Vaishali, a member of SWaCH, told me about her life before. “We used to go to the big dirt [landfills and dumping grounds]. So long we had to walk and walk, and we didn’t know if we would get anything. We used to carry our load on our head.” Today, with her own push-cart, the work is less strenuous; and with a set route, she has a regular income that allows her to provide not only food but education for her children.
Her children are now training as a plumber and teacher, reflecting the social uplift that is not uncommon among cooperative members.
But “if this SWaCH wasn’t here,” she believes, “all our children would be in the same occupation.” As well as improving working conditions, this initiative has the potential to break the generational cycle of waste pickers and poverty.
Although its primary goal was to improve the livelihoods of those engaged in a “crude and undignified” occupation, SWaCH has also had a transformative effect on the city – something of which cooperative members are very much aware.
“We feel proud,” says Vaishali. “Because of us the city is clean, and people are not frequently ill.” Another worker, Shobha, astutely observed: “Yes, we get our money; but the corporation, too, is getting the benefit of our work.”
Every week SWaCH members recycle 4,000 kilos (8,800 pounds) of "waste" that would otherwise be incinerated or sent to landfills. However, Vishnu believes they are “invisible environmentalists,” because their contribution is not recognized by the authorities. Despite its impact on livelihoods, the clear environmental effects – especially for those in the vicinity of peripheral landfill sites – and the carbon-credit benefits obtained by statutory and corporate bodies, SWaCH continues to encounter political resistance.
“They [the municipal authorities] want to promote incinerators and big contractors,” Vishnu laments. SWaCH currently serves 40 percent of Pune’s 1 million households; but the Pimpri Chinchwad Municipal Corporation recently awarded a contract for door-to-door collection and transportation to landfill to another party, and Vishnu fears that Pune Municipal Corporation may do the same.
This move would dismantle much of what SWaCH and KKPKP have been fighting for since their formation: private landfills not only have environmental repercussions, but also marginalize waste pickers whose source of earning – sellable scraps – are now off-limits.
“Why are they doing this?” Vishnu asks. “Because they are giving big money. They have no social concern.”

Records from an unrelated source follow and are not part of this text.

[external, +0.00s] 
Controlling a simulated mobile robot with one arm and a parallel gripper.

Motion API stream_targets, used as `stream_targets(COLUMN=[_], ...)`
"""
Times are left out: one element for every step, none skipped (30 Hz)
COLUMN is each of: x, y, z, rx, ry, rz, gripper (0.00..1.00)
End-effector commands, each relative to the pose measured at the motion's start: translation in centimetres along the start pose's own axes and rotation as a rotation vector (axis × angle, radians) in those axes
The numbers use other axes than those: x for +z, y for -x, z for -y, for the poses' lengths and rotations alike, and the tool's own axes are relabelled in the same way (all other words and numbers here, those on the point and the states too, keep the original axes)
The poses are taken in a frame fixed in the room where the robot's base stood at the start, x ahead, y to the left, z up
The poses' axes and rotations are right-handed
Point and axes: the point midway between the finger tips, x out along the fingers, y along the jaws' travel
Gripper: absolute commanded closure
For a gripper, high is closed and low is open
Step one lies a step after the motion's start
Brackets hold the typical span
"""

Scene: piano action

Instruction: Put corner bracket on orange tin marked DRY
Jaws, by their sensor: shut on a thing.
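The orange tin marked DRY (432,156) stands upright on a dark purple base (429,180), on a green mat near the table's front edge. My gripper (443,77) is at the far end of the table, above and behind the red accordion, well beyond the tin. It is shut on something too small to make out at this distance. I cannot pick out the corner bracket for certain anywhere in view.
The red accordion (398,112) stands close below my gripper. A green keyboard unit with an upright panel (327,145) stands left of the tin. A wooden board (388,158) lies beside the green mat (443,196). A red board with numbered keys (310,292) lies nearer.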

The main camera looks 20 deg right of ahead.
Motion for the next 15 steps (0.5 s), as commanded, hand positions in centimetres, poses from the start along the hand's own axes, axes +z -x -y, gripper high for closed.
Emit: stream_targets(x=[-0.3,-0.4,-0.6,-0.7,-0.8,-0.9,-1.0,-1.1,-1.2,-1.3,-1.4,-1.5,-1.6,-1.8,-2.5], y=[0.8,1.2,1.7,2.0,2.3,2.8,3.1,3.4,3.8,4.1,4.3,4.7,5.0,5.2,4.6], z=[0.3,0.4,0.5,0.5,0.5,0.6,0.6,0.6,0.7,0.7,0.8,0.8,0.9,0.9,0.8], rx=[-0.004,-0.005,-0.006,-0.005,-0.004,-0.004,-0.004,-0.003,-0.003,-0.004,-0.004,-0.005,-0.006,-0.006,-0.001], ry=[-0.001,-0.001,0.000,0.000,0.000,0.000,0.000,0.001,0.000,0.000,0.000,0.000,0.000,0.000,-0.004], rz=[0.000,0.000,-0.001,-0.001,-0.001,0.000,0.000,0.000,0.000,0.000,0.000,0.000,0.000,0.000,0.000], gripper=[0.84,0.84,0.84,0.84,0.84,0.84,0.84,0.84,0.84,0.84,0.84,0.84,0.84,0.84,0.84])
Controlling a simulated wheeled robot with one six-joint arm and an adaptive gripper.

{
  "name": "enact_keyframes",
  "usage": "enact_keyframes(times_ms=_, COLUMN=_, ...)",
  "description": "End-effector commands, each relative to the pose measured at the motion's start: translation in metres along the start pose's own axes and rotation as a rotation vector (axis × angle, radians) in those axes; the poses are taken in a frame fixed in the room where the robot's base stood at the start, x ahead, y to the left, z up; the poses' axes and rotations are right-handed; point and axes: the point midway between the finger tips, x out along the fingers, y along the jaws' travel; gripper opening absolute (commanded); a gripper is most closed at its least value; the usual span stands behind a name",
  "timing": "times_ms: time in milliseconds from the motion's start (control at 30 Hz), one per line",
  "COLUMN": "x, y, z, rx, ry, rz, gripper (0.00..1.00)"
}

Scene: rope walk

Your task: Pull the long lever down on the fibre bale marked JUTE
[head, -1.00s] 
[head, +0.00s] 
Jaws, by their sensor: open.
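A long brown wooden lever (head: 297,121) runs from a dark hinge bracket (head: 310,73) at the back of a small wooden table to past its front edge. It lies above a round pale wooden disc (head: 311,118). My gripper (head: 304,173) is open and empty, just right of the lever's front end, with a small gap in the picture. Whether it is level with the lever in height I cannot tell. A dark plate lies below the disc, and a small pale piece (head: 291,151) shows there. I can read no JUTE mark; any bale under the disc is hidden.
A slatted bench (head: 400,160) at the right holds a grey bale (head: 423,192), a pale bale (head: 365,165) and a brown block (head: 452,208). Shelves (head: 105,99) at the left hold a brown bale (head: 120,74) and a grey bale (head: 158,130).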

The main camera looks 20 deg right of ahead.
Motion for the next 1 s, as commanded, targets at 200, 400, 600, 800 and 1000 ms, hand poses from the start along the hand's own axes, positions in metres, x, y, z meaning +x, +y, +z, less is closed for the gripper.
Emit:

In India waste is a multi-billion-dollar industry, with huge opportunity for innovation and – as some practitioners have shown – profit. Vishnu hopes that SWaCH’s all-inclusive solution to the problems of waste and waste pickers “will be an example for India.” Vaishali reiterates the belief that “if all garbage workers work like this, it will be very good for the environment and for rag pickers. What we are doing, the same should be done all over India.”

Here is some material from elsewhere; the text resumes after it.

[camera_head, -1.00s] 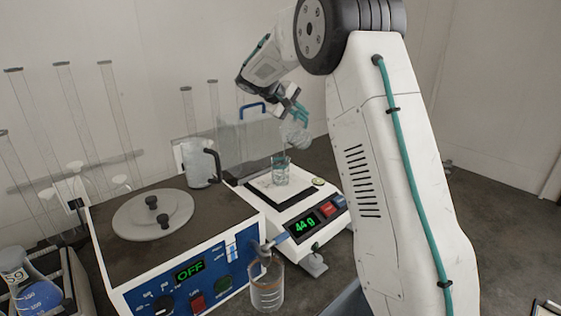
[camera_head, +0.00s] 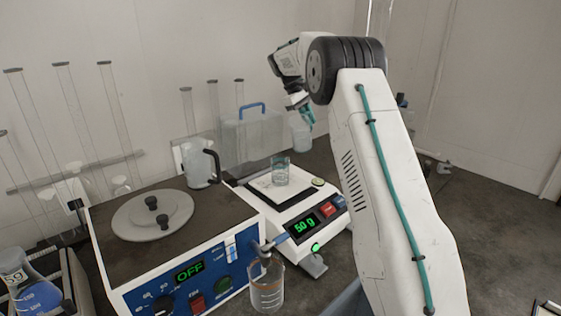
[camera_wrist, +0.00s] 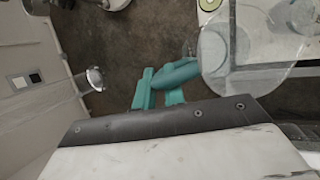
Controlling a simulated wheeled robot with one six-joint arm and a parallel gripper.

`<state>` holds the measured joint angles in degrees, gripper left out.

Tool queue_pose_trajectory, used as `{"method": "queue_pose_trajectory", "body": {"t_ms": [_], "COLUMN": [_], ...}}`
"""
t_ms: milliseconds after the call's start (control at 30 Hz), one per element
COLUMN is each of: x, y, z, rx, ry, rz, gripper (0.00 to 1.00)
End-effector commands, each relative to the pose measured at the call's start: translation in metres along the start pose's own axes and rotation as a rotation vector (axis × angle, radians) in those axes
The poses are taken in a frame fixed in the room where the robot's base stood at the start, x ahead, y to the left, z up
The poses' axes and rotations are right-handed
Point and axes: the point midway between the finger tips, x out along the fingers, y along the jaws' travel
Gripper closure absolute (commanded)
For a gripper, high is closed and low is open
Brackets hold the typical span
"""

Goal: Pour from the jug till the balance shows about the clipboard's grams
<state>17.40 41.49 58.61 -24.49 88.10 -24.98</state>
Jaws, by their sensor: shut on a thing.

But it is not so simple. “We need all-level involvement,” says Vishnu. “Government, citizens, institutional level.” It requires individual and community buy-in to end dumping and promote household segregation. But more importantly, it demands accountability on the part of state authorities that seem increasingly happy to ignore the waste that rises up around them. While he disapproves of “political interventions” that restrict the growth of SWaCH, Vishnu acknowledges ruefully, “without Municipal Corporation support, we can’t do this.”
The increasingly common incidence of waste piling up in Tier-I cities is evidence that India is at a crossroads. It is time for local governments to stop chasing lucrative contracts and act in the best interests of its citizens, the environment, and those that process India’s waste – the hidden environmentalists.